_Short task_
Check each line of the data below for the word "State", then extract the ones that have it.

(Rows about robot tasks)
• • • •
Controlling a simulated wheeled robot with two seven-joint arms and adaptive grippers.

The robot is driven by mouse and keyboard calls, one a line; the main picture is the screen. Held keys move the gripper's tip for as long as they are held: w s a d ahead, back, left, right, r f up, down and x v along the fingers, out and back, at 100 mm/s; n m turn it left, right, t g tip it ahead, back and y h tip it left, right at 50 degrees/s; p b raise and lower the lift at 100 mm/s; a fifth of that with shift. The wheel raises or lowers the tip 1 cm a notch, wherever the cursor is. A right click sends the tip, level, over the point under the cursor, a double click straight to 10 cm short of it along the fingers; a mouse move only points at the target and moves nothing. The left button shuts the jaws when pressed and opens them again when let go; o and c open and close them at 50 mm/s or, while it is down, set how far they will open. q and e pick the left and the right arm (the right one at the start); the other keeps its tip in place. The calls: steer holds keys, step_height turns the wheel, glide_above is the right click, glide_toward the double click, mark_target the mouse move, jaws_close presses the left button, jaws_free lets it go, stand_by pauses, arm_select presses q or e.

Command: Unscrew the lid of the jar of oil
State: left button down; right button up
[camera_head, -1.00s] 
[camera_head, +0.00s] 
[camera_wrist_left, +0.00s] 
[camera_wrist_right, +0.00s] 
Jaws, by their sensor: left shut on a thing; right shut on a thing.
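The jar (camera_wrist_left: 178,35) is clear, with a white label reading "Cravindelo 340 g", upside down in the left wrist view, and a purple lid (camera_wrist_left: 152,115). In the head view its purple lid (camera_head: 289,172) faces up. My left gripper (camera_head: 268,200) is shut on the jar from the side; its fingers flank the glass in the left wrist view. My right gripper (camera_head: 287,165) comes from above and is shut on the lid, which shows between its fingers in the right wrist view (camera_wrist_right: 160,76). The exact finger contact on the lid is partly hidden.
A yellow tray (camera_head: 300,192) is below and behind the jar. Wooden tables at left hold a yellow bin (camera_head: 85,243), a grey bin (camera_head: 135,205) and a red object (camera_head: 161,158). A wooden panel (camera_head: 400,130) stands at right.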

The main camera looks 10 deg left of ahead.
• • • •
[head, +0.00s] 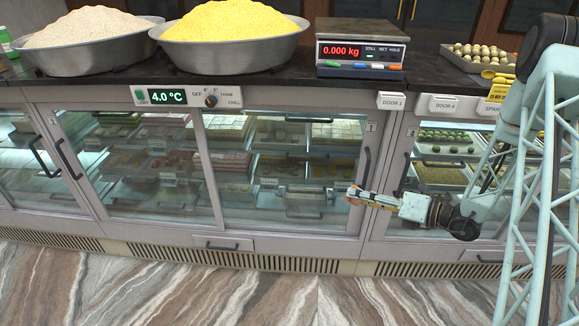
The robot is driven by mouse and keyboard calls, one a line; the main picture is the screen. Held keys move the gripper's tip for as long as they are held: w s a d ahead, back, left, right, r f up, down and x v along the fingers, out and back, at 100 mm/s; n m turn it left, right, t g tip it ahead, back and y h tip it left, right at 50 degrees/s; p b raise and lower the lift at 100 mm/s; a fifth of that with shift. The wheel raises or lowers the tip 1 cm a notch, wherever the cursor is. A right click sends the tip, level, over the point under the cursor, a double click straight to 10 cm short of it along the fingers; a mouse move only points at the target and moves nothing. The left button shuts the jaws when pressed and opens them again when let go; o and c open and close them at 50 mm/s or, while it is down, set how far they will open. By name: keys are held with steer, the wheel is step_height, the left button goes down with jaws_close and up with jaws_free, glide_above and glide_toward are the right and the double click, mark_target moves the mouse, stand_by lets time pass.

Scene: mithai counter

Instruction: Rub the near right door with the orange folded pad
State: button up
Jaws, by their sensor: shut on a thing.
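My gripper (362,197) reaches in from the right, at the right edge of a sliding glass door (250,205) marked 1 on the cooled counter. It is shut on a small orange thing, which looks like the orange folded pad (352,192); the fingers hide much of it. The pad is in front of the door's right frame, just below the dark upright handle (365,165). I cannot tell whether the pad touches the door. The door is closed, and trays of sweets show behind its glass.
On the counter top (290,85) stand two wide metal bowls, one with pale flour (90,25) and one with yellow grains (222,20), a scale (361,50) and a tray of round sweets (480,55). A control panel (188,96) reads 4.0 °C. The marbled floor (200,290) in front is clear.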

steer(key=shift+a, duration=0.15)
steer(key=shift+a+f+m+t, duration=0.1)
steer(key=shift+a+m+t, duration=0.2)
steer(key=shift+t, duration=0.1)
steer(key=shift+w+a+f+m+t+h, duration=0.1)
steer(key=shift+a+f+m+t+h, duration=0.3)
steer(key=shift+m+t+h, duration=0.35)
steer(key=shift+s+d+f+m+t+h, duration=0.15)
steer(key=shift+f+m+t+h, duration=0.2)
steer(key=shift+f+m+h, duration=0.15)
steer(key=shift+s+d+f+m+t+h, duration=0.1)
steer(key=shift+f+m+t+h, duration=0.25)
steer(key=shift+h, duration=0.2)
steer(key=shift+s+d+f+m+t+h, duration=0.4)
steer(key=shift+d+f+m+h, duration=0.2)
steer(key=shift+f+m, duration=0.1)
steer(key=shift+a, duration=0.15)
• • • •
_Solution below_
State: left button down; right button up
State: button up

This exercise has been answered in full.